* Collected data *
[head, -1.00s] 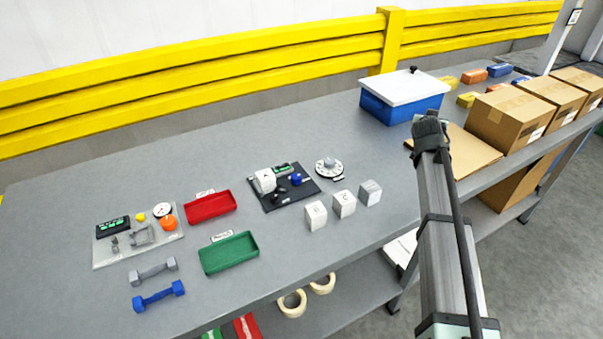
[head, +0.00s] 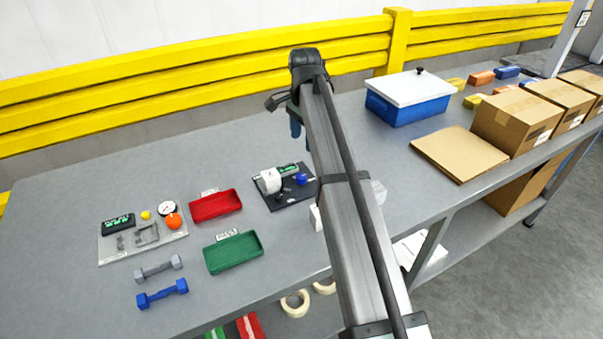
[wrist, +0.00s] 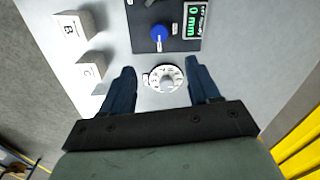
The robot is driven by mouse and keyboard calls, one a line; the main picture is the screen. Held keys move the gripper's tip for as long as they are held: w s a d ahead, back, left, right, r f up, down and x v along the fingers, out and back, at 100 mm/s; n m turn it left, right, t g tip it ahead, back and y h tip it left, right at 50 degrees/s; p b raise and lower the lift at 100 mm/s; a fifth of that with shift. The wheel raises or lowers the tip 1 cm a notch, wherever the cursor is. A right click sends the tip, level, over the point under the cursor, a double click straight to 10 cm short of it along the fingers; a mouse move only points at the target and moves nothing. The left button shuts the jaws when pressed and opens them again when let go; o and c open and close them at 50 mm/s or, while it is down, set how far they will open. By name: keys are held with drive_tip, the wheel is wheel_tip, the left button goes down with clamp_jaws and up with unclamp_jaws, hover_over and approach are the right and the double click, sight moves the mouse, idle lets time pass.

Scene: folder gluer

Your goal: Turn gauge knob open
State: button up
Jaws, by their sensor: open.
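My gripper (wrist: 160,68) is open and empty, its two blue fingers above the round white dial (wrist: 152,70) with a pale grey knob (wrist: 166,82) in its middle. The dial shows between the fingers; I cannot tell the height gap. Beyond it, a black board (wrist: 143,42) carries a blue knob (wrist: 158,33) and a display reading 0 mm (wrist: 195,20). In the head view my gripper (head: 296,128) is partly hidden by my arm, which also hides the dial. The blue knob (head: 302,179) shows there, as do a white gauge (head: 166,208) and orange knob (head: 174,221) on the left panel.
White lettered blocks (wrist: 78,26) stand near the dial. Red (head: 215,206) and green (head: 233,252) trays and dumbbells (head: 162,294) lie to the left. A blue bin (head: 408,108) and cartons (head: 515,122) stand to the right. A yellow rail (head: 240,85) runs behind the table.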

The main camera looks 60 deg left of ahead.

* Goal of the exercise *
Return all lines with the word "ahead" in them.

* Problem solution *
The robot is driven by mouse and keyboard calls, one a line; the main picture is the screen. Held keys move the gripper's tip for as long as they are held: w s a d ahead, back, left, right, r f up, down and x v along the fingers, out and back, at 100 mm/s; n m turn it left, right, t g tip it ahead, back and y h tip it left, right at 50 degrees/s; p b raise and lower the lift at 100 mm/s; a fifth of that with shift. The wheel raises or lowers the tip 1 cm a notch, wherever the cursor is. A right click sends the tip, level, over the point under the cursor, a double click straight to 10 cm short of it along the fingers; a mouse move only points at the target and moves nothing. The left button shuts the jaws when pressed and opens them again when let go; o and c open and close them at 50 mm/s or, while it is down, set how far they will open. By name: keys are held with drive_tip, the wheel is wheel_tip, the left button goes down with clamp_jaws and up with unclamp_jaws, hover_over and approach are the right and the double click, sight moves the mouse, idle lets time pass.
The main camera looks 60 deg left of ahead.

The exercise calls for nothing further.